The future of SaaS will depend on effective strategic partnerships, as well as integrations that equip the customer to make assessments more proactively.
“In the recent past, SaaS growth was largely centered on function-specific applications. This is evinced by the success and growth of many SaaS companies, notably Salesforce.com. What is interesting to watch is the investment in SaaS by the traditional heavy hitters like SAP, Oracle and even Epic in the healthcare space. This indicates that SaaS is the future not only for use-case specific applications, but also for soup to nuts ERPs,” Wagner advises.
Today, it’s commonly accepted that software is cloud-based service. I think that we’ll see more flexible options for providing computing hardware and more options for extracting value from our data.
“With inexpensive computing, we can more efficiently perform analysis of the data we have. With improved visualization tools, we can more easily gain actionable information from our data. And, with less expensive storage, we have significantly more data upon which to base our conclusions. Additionally, with data concentrated from multiple CPGs in a common location, we have more possibilities to pool data across multiple entities for the greater benefit of all entities. This is a data “co-op”, he adds.

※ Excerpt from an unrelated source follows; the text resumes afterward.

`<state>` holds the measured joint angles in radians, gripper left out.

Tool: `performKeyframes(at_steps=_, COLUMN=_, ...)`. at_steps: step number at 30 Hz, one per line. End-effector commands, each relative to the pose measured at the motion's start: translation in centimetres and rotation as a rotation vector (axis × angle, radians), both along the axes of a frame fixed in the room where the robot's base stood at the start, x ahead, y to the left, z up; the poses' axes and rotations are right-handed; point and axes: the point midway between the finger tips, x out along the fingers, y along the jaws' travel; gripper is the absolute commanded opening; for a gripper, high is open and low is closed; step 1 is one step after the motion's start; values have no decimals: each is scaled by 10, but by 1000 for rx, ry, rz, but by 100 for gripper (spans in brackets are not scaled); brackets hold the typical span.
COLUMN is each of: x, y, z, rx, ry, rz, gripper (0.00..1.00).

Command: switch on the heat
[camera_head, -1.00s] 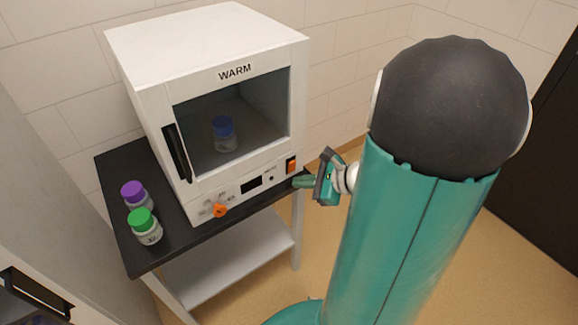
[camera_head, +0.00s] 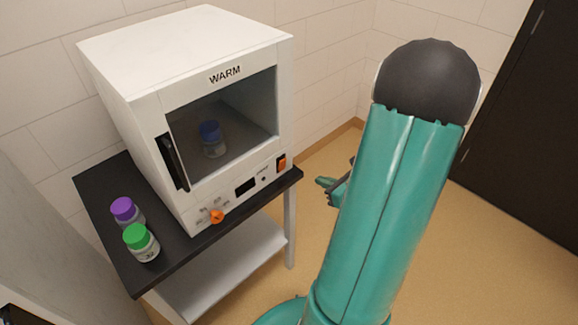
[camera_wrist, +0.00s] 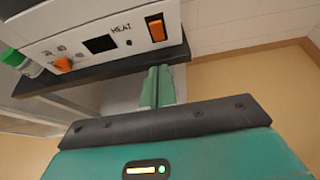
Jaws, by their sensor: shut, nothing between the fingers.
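The white oven marked WARM (camera_head: 160,70) stands on a black-topped table. Its front panel carries an orange rocker switch (camera_head: 282,162) at the right end, a dark display (camera_head: 246,186) and an orange knob (camera_head: 216,216). In the wrist view the orange switch (camera_wrist: 156,28) sits to the right of the word HEAT and the display (camera_wrist: 100,44). My gripper (camera_head: 322,182) is to the right of the table, apart from the panel, partly hidden behind my arm. In the wrist view its fingers (camera_wrist: 157,88) are together and empty, below the switch.
A blue-capped jar (camera_head: 212,138) stands inside the oven behind the window. A purple-capped jar (camera_head: 126,212) and a green-capped jar (camera_head: 141,242) stand on the table (camera_head: 100,190) at left. The oven's black door handle (camera_head: 172,163) is at its left. Open floor lies to the right.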

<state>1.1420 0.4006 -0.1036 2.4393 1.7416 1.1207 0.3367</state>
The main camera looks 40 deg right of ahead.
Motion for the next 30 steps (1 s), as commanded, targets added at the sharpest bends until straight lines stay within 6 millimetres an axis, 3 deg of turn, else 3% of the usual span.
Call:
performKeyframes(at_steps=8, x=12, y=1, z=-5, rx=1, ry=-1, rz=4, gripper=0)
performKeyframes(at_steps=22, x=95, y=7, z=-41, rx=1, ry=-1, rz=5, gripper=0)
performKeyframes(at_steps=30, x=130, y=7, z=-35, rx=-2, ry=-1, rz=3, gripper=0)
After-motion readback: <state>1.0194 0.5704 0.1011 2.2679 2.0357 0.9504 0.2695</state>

The SaaS based tech sector has grown up quickly.
“In the early days at Blacksmith Applications, people worried: my data won’t be secure, how can I trust you?”
Now, Azure AWS puts everyone’s mind at ease. Their data is in the same place as yours. The products are more mature. They’re really good.
“They’re up and running in a few months. Integration isn’t painful. SaaS is no longer the wild wild West. We have the tried and true best practices to integrate or migrate from on-prem to the cloud,” assures Wietecha.